■ **Entries shown**
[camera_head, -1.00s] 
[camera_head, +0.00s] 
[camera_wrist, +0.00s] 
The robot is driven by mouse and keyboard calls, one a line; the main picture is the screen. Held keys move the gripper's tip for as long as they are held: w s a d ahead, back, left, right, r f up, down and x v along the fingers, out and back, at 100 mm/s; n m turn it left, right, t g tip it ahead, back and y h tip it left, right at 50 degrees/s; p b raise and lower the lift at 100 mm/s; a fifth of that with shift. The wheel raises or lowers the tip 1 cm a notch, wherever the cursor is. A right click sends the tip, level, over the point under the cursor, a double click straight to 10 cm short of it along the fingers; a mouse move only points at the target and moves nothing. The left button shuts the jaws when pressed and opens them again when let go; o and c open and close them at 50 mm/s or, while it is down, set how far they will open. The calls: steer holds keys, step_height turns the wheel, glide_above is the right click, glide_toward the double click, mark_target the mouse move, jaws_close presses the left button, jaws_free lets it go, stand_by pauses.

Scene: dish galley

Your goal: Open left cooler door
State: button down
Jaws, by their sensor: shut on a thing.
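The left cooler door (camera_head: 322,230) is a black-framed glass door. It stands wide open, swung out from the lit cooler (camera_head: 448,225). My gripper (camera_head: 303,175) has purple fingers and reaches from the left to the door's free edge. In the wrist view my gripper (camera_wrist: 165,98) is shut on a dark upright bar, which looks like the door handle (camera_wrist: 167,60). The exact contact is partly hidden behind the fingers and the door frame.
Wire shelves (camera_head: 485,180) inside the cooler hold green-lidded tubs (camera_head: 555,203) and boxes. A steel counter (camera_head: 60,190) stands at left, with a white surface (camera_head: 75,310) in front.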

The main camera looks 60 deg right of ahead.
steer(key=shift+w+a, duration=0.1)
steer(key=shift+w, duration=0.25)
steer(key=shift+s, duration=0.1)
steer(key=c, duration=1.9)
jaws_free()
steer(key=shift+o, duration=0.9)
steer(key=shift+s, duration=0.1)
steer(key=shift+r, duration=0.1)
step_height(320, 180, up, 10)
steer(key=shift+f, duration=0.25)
---
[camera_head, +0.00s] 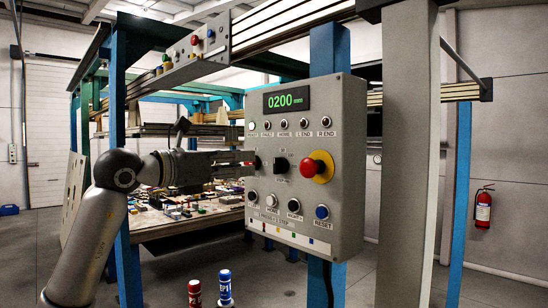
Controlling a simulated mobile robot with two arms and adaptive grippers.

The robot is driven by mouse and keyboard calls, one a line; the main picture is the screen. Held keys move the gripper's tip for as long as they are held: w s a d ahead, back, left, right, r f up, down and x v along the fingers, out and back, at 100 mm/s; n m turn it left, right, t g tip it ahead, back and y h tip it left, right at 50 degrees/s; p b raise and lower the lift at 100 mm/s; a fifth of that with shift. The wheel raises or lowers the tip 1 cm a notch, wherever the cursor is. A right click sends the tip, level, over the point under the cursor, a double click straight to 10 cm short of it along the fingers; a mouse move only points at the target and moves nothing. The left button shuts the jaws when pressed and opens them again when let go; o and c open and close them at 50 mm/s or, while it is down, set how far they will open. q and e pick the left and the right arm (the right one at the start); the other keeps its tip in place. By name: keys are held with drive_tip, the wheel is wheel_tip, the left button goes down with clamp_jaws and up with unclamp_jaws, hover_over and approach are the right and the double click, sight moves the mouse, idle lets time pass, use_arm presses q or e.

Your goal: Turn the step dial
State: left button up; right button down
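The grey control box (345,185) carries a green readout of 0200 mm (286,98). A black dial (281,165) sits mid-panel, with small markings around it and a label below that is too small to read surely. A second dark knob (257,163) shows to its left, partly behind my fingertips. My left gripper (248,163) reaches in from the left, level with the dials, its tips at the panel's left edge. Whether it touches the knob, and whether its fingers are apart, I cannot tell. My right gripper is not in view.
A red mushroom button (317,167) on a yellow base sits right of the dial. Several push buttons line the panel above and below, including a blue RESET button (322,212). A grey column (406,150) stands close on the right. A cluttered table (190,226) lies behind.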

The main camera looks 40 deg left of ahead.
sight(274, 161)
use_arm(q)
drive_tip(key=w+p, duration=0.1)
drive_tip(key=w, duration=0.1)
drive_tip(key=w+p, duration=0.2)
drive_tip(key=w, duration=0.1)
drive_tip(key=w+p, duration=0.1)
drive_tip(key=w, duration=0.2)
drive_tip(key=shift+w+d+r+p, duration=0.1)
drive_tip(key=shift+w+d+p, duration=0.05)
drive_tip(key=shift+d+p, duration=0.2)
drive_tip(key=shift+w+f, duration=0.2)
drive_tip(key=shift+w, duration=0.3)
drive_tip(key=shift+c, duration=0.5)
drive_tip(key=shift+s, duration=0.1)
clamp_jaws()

■ **Aim of the exercise**
Find every line in the records above that holds the word "Your", and copy each one.

■ **Answer for this exercise**
Your goal: Open left cooler door
Your goal: Turn the step dial

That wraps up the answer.